- **Robot episode records**
◆ ◆ ◆ ◆
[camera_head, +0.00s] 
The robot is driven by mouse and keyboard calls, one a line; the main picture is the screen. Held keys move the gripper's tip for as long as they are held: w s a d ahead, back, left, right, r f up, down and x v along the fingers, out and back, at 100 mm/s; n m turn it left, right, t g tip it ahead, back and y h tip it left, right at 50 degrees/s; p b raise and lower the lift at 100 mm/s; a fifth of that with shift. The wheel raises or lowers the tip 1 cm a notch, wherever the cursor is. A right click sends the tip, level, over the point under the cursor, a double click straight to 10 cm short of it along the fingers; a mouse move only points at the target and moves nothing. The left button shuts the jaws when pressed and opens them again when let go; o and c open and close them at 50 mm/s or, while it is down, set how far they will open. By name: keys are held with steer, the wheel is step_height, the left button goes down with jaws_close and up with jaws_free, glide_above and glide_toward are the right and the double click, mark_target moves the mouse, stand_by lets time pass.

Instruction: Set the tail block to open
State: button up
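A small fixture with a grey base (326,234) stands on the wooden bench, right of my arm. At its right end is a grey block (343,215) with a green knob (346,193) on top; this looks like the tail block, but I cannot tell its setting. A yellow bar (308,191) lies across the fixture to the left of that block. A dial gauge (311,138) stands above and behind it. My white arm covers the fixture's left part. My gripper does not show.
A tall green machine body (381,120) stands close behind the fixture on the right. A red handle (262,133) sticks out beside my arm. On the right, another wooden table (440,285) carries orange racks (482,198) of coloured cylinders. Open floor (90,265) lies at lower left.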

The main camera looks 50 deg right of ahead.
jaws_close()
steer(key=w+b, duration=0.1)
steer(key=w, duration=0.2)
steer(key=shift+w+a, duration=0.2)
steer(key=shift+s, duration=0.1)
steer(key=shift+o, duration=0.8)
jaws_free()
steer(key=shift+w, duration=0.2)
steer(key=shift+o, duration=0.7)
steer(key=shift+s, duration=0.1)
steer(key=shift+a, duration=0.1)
◆ ◆ ◆ ◆
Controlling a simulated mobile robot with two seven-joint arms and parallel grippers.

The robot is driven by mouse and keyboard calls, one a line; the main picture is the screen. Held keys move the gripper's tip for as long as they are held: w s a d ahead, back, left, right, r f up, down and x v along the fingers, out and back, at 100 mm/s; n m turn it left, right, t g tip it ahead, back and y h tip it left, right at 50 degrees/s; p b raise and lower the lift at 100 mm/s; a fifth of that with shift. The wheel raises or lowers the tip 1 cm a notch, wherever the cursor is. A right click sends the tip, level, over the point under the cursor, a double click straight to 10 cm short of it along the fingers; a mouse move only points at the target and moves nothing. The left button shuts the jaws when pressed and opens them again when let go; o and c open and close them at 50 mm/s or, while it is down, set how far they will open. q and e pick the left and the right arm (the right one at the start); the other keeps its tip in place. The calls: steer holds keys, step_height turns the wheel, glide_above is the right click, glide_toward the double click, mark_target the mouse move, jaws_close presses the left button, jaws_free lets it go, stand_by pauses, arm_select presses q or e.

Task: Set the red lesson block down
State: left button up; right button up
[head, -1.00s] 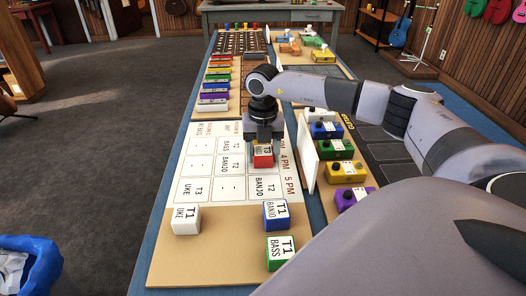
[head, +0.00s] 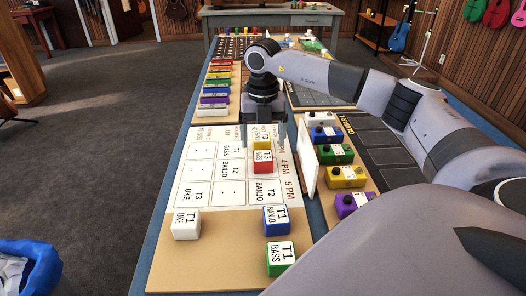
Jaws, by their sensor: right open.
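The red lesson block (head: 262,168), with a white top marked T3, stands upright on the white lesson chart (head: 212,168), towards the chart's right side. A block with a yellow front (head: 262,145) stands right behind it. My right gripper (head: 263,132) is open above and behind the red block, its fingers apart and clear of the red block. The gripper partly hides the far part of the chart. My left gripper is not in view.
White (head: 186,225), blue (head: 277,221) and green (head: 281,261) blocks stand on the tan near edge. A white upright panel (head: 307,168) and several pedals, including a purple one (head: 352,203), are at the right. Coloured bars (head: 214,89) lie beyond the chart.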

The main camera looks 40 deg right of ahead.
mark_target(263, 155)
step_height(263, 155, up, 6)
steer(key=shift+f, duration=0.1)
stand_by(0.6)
◆ ◆ ◆ ◆
- **Required work**
Transcribe nothing but the lines from the line with "[camera_head, +0.00s]" through the line with "Instruction: Set the tail block to open", reproducing each exactly.

- **Correct output**
[camera_head, +0.00s] 
The robot is driven by mouse and keyboard calls, one a line; the main picture is the screen. Held keys move the gripper's tip for as long as they are held: w s a d ahead, back, left, right, r f up, down and x v along the fingers, out and back, at 100 mm/s; n m turn it left, right, t g tip it ahead, back and y h tip it left, right at 50 degrees/s; p b raise and lower the lift at 100 mm/s; a fifth of that with shift. The wheel raises or lowers the tip 1 cm a notch, wherever the cursor is. A right click sends the tip, level, over the point under the cursor, a double click straight to 10 cm short of it along the fingers; a mouse move only points at the target and moves nothing. The left button shuts the jaws when pressed and opens them again when let go; o and c open and close them at 50 mm/s or, while it is down, set how far they will open. By name: keys are held with steer, the wheel is step_height, the left button goes down with jaws_close and up with jaws_free, glide_above and glide_toward are the right and the double click, mark_target moves the mouse, stand_by lets time pass.

Instruction: Set the tail block to open

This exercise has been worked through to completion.